• [Exercise aim]: Using the listing below, set down each line from the line containing "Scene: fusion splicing" through the line containing "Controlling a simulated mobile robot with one", both ends included, exactly and with nothing added.

• [Dataset rows]:
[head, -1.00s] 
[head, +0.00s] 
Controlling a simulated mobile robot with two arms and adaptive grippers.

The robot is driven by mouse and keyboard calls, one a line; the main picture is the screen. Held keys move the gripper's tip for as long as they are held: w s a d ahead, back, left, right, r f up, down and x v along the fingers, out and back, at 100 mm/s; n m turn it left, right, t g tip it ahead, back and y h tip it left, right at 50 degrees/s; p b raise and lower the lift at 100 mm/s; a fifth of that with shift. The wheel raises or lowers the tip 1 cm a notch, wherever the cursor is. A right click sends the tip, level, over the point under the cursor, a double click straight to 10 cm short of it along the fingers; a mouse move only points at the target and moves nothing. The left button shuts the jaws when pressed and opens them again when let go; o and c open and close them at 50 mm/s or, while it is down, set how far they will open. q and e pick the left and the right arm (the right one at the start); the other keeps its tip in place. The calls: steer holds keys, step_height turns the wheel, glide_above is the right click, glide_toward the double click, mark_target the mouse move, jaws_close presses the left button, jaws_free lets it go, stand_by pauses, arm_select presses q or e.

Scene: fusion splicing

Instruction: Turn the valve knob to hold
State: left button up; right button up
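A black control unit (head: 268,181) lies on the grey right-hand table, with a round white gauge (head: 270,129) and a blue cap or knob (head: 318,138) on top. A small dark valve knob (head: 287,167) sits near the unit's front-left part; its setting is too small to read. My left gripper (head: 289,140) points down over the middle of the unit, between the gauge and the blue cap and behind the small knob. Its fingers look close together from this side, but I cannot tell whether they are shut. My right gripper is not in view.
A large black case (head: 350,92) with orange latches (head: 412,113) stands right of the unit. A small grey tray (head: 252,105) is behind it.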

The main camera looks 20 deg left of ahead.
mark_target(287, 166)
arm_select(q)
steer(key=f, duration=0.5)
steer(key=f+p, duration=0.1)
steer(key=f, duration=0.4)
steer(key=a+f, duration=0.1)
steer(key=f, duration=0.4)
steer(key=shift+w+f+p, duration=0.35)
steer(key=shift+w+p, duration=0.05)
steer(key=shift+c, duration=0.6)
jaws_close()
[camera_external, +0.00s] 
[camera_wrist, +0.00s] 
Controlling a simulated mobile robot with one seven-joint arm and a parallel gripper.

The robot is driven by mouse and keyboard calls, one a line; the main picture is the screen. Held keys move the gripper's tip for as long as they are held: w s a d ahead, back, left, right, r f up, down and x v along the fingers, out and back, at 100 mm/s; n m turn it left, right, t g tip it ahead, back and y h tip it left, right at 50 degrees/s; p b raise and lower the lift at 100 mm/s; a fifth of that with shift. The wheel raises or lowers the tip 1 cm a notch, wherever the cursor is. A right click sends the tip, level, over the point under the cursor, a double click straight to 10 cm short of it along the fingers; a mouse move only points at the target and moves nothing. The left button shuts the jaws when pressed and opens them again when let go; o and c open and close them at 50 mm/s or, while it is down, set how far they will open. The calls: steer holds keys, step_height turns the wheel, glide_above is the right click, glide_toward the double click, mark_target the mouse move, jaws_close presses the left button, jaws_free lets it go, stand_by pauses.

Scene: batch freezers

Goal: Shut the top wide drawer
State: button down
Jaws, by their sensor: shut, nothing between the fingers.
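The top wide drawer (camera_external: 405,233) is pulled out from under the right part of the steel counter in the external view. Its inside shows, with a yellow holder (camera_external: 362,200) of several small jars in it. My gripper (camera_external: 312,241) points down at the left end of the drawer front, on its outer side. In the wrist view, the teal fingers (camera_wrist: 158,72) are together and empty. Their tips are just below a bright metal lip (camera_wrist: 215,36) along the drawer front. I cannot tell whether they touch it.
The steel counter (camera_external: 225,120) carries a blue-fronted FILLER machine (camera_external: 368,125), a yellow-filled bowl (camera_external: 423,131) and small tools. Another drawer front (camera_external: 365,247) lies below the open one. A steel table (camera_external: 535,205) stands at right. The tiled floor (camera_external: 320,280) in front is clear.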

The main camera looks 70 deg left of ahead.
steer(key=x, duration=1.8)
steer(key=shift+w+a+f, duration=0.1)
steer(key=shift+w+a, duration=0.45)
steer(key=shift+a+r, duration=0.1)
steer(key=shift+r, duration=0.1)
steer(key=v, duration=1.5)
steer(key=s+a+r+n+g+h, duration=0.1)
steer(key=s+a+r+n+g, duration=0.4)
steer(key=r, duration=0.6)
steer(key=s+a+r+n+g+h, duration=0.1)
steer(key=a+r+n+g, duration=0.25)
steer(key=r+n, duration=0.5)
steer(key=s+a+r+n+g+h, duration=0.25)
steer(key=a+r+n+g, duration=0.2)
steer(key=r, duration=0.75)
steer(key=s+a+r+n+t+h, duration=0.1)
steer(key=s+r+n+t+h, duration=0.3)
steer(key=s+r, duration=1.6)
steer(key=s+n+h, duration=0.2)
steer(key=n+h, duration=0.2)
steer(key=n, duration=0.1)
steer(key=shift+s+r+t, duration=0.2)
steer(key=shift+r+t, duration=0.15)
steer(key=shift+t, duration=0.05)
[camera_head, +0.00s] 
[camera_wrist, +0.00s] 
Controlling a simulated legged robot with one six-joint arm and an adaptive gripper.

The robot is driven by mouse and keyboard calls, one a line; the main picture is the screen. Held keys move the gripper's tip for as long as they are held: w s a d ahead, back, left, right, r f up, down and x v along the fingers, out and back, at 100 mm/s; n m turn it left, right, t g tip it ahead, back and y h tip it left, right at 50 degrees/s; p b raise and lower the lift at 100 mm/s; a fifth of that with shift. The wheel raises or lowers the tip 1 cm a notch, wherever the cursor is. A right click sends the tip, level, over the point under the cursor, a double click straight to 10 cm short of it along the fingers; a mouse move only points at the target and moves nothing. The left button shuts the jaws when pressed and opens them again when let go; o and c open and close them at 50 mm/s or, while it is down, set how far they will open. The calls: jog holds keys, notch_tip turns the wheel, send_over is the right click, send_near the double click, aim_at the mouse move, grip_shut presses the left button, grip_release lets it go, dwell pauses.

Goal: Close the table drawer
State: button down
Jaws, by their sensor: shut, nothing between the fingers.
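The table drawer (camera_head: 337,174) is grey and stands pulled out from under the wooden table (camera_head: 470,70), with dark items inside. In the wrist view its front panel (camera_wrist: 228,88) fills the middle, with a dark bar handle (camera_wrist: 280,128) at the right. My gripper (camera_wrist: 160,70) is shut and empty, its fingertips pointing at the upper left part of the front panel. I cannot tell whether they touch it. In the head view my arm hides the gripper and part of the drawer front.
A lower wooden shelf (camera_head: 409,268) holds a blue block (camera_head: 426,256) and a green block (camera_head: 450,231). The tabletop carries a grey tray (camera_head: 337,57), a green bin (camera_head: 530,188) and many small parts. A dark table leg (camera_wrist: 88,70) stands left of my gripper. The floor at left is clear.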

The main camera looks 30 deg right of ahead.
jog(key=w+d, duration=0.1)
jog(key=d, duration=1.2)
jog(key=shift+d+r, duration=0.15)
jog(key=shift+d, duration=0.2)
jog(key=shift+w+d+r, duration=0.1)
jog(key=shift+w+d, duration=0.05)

• [Right answer]:
Scene: fusion splicing

Instruction: Turn the valve knob to hold
State: left button up; right button up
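A black control unit (head: 268,181) lies on the grey right-hand table, with a round white gauge (head: 270,129) and a blue cap or knob (head: 318,138) on top. A small dark valve knob (head: 287,167) sits near the unit's front-left part; its setting is too small to read. My left gripper (head: 289,140) points down over the middle of the unit, between the gauge and the blue cap and behind the small knob. Its fingers look close together from this side, but I cannot tell whether they are shut. My right gripper is not in view.
A large black case (head: 350,92) with orange latches (head: 412,113) stands right of the unit. A small grey tray (head: 252,105) is behind it.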

The main camera looks 20 deg left of ahead.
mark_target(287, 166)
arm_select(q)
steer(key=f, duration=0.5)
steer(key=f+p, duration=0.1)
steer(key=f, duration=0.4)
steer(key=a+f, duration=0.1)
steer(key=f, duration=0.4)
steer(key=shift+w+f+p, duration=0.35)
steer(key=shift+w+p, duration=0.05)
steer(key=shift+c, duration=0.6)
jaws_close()
[camera_external, +0.00s] 
[camera_wrist, +0.00s] 
Controlling a simulated mobile robot with one seven-joint arm and a parallel gripper.

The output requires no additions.